On appeal, Dorgay seeks restoration of all claims dismissed on the defendants' motions or at screening, as well as recognition that he stated a federal malicious prosecution claim. He also challenges the denial of leave to amend his complaint.
We begin with our de novo review of the decision to dismiss Dorgay's constitutional claims arising from his arrest in August 2015 as outside the six-year statute of limitations. See Lisby, 74 F.4th at 472. Dorgay argues that his claims were timely because the alleged wrongful acts were a continuing violation of his constitutional rights and part of a conspiracy that extended into the limitations period. (He does not contend that the claims are otherwise timely.)

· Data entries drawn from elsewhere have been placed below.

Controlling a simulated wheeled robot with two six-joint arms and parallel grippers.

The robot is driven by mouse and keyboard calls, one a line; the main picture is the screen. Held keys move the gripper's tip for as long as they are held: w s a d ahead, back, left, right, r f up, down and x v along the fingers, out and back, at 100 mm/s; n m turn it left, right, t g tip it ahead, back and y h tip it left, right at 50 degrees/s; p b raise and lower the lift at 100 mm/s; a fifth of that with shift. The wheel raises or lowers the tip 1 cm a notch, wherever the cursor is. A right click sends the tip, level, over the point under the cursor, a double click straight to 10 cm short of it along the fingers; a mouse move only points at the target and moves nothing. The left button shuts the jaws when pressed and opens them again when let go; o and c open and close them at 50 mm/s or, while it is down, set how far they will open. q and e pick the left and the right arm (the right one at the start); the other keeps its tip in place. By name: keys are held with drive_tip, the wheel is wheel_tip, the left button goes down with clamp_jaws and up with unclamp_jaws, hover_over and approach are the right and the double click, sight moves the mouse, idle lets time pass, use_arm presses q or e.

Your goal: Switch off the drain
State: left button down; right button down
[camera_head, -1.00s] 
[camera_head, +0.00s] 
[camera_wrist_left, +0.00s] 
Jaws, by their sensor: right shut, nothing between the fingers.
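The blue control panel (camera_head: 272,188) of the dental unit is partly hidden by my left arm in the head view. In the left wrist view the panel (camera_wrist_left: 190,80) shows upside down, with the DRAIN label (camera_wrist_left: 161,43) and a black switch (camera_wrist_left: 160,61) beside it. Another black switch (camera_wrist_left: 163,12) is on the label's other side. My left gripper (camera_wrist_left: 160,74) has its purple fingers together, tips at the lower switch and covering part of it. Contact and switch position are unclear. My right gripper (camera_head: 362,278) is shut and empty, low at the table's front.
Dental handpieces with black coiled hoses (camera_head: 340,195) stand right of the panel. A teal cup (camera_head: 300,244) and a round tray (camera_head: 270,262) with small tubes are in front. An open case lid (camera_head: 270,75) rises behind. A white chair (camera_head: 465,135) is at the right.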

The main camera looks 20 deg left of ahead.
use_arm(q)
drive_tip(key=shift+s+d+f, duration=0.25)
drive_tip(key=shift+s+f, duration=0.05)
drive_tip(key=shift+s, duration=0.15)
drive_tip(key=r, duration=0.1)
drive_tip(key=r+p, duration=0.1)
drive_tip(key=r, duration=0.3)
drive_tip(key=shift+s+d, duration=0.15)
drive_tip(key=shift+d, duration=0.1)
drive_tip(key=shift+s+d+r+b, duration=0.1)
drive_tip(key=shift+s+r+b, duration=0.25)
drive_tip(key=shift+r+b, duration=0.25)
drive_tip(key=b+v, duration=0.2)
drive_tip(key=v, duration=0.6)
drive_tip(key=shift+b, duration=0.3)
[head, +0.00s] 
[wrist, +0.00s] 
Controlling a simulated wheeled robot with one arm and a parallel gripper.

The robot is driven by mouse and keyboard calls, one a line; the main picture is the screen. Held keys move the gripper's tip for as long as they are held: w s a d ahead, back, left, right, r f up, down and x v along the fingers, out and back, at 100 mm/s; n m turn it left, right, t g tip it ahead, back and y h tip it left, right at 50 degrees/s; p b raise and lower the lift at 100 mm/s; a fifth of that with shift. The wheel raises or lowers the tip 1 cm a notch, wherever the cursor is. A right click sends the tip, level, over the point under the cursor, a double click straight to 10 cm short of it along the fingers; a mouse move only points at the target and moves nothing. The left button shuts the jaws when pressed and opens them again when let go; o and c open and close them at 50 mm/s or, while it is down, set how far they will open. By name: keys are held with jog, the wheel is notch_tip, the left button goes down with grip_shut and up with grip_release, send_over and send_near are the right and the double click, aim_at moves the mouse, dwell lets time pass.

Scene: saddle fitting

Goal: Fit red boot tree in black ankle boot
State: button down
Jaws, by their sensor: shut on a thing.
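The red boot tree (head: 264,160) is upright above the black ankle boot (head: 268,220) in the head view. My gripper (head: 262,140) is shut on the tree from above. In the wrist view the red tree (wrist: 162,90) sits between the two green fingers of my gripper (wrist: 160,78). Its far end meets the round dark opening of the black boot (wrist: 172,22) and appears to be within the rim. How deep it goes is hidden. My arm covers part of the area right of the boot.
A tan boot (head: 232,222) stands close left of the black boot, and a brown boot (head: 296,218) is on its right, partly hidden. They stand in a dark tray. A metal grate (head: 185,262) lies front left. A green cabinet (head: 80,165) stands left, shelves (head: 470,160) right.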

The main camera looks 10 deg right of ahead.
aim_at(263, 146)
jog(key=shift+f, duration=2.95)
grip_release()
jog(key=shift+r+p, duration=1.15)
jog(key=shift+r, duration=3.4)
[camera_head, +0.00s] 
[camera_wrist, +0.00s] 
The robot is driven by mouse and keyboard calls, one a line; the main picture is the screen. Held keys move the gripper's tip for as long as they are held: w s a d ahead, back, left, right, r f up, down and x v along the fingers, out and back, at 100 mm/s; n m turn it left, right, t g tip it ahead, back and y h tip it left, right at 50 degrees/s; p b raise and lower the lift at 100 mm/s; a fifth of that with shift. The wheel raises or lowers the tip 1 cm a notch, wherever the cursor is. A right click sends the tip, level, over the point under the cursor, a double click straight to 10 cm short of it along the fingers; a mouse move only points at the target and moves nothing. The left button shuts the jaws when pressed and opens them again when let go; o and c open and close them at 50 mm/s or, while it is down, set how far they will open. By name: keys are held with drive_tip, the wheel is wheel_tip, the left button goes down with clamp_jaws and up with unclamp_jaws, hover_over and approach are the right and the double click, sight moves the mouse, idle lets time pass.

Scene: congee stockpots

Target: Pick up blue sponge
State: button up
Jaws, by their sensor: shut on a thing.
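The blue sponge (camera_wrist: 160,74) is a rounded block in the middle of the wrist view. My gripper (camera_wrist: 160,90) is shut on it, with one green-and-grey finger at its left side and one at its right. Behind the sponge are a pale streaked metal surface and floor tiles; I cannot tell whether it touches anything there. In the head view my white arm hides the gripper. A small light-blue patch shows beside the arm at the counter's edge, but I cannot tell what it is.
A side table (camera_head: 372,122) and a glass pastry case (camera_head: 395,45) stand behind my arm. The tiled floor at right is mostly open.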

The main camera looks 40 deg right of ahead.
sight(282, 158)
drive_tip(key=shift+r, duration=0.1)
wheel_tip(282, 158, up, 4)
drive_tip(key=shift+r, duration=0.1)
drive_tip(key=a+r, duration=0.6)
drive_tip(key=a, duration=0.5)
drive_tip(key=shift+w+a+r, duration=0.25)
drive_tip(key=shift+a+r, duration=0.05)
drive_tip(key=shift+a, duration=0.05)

Dorgay is incorrect. First, the continuing violation doctrine did not delay the accrual of Dorgay's excessive force and failure-to-intervene claims. A continuing violation occurs when the illegal wrong itself-not the harm it caused-"perdures beyond the initial illegal act" such that it "can be characterized as a continuing wrong." See United States v. Spectrum Brands, Inc., 924 F.3d 337, 350-51 (7th Cir. 2019). But the probation officer's investigation of domestic violence in 2014 and the ensuing revocation, the arrest in July on different grounds, and the force used during that arrest, were discrete acts by defendants from different government entities. The alleged wrongs that happened within the statute of limitations were not a continuation of that conduct. We have been clear that arrest-related claims accrue immediately and are not subject to a favorable termination rule; indeed, those claims can be brought irrespective of any prosecution. See Evans, 603 F.3d at 363. So the continuing violation doctrine does not save the claims based on events in 2014 and 2015.
Dorgay next argues that both his original and proposed amended complaint sufficiently pleaded a conspiracy among the defendants that continued into the limitations period, making his 2014 and 2015 claims timely. But even if we assume a properly pleaded conspiracy, the existence of a civil conspiracy cannot render timely claims based on events that occurred before the limitations period. See Rosado v. Gonzalez, 832 F.3d 714, 718 (7th Cir. 2016). Thus the district court properly addressed the merits only of claims that accrued within the six years before the complaint.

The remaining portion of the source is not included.